This case is still in the precertification stage. The class certification discovery cutoff is April 26, 2024, with a class certification motion due on May 31, 2024. See Dkt. 59. Precertification discovery lies entirely within the Court's sound discretion. Artis v. Deere & Co., 276 F.R.D. 348, 351 (N.D. Cal. 2011) (citing Vinole v. Countrywide Home Loans, Inc., 571 F.3d 935, 942 (9th Cir. 2009)). In the context of class certification, discovery must be limited so that it does not place an undue burden on the opposing party. Valentine v. Crocs, Inc., No. 22-cv-07463-TNT (PHK), 2023 WL 7461852, at *1 (N.D. Cal. Nov. 10, 2023) (citing Montano v. Chao, No. 07-cv-00735-CMA-KMT, 2008 WL 5377745, at *3 (D. Colo. Dec. 19, 2008)). A court in its sound discretion may permit limited and targeted non-burdensome discovery on class certification, where the proponent demonstrates such discovery is in the interests of justice and consistent with the language and spirit of Rule 23. Id. (citing Mayo v. Hartford Life Ins. Co., 214 F.R.D. 465, 469-70 (S.D. Tex. 2002)). In analyzing precertification discovery disputes, the Court must consider “the need for discovery, the time required, and the probability of discovery providing necessary factual information.” Frost v. LG Electronics, Inc., No. 16-cv-05206-BLF, 2018 WL 11606311, at *4 (N.D. Cal. Mar. 29, 2018) (quoting Doninger v. Pac. Nw. Bell, Inc., 564 F.2d 1304, 1313 (9th Cir. 1977)).
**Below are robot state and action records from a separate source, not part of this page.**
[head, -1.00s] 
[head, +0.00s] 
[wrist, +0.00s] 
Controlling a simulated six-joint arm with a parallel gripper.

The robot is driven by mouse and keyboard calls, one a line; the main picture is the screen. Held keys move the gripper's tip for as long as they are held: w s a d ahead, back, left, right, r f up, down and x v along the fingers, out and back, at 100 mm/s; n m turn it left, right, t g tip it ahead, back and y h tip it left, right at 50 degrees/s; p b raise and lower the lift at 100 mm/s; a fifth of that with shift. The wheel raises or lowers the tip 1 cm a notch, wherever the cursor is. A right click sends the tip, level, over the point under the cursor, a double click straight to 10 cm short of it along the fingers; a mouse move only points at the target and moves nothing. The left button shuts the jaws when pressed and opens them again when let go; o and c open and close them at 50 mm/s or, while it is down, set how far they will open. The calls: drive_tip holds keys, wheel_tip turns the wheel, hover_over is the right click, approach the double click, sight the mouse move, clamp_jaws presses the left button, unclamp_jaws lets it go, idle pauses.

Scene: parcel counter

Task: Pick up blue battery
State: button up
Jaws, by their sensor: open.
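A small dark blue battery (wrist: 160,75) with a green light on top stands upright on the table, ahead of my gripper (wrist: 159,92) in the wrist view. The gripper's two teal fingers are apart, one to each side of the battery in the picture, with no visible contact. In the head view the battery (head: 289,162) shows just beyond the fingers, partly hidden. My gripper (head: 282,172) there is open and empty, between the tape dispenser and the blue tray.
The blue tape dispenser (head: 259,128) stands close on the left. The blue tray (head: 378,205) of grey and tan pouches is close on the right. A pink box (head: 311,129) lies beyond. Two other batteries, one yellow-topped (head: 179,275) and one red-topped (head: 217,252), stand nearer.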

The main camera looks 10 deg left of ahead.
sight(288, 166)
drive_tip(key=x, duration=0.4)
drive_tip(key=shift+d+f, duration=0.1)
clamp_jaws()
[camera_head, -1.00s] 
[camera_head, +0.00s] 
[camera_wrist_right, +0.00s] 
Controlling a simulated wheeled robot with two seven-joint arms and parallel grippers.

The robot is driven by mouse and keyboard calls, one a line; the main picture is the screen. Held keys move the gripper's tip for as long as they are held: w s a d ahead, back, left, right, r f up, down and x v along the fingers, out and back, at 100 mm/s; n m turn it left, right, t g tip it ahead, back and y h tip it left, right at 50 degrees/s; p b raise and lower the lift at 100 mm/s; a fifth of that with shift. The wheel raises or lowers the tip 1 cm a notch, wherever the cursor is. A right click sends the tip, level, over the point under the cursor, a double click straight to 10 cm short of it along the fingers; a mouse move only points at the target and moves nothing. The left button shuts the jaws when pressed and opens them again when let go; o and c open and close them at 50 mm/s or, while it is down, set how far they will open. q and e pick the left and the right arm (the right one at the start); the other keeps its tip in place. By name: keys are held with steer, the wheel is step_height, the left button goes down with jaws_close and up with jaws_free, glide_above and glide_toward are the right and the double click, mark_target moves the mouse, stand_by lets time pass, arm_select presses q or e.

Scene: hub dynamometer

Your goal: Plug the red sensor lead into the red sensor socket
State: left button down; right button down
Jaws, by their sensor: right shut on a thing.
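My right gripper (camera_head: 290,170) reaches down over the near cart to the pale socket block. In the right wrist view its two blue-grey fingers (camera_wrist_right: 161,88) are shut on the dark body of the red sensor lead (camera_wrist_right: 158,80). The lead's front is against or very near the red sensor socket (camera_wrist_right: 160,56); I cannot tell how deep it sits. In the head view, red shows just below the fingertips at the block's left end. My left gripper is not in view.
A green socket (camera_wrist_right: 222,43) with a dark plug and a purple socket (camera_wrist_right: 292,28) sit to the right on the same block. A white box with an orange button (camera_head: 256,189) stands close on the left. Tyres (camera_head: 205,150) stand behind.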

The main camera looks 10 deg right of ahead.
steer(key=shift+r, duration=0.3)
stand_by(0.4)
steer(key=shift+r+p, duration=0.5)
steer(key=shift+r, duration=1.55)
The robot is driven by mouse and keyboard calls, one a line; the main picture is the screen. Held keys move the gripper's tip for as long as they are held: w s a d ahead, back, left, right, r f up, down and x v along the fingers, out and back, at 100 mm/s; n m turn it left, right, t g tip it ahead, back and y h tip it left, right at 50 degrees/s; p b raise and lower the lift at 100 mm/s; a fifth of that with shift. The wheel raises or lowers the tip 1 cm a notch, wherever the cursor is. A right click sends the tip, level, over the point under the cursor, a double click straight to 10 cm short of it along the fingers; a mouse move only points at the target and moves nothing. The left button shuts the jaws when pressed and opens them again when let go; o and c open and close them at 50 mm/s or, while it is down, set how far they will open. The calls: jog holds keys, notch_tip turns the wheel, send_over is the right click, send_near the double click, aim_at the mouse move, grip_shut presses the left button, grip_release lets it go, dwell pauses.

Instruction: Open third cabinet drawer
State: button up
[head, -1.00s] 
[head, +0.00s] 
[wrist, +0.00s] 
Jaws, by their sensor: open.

The Court notes that, generally, discovery in a putative class action at the precertification stage is limited to certification issues, such as the number of class members, the existence of common questions, typicality of claims, and the representatives' ability to represent the class. Oppenheimer, 437 U.S. at 359. Although discovery on the merits is usually deferred until it is certain that the case will be allowed to proceed as a class action, “the merits/certification distinction is not always clear” and “the two do overlap.” True Health Chiropractic Inc. v. McKesson Corp., No. 13-cv-02219-JST, 2015 WL 273188, at *2 (N.D. Cal. Jan. 20, 2015); see Wal-Mart Stores, Inc. v. Dukes, 564 U.S. 338, 351 (2011) (explaining that the “rigorous analysis” under Rule 23(a) often “will entail some overlap with the merits of the plaintiff's underlying claim. That cannot be helped.”). In this case, discovery has not been bifurcated or phased. As such, this Court is mindful that some leeway should be afforded with respect to merits-related issues as part of the precertification discovery determination. The Court now turns to the discovery disputes at hand.

I. Customer Complaints

The Parties' first dispute concerns Plaintiffs' discovery requests for all documents and customer complaints related to shrinkage of Crocs products. [Dkt. 63 at 1]. Plaintiffs complain that Defendant has only produced “a spreadsheet” of these materials. Id. Plaintiffs argue that the spreadsheet is “deficient” because: (i) it includes only “a sample” of customer complaints made via email; (ii) it does not include any complaints that predate the putative class period; (iii) it does not include any complaints made by customers subsequent to mid-2023; (iv) it does not include retailers' complaints; and (v) it does not include complaints relating to “deformation.” Id. at 1-2. Plaintiffs argue that the “full scope” of customer complaints relating to shrinkage is “highly relevant” and “necessary” for them to rebut Defendant's contention that the relatively “small percentage” of customer complaints related to shrinkage precludes class certification. Id. at 2.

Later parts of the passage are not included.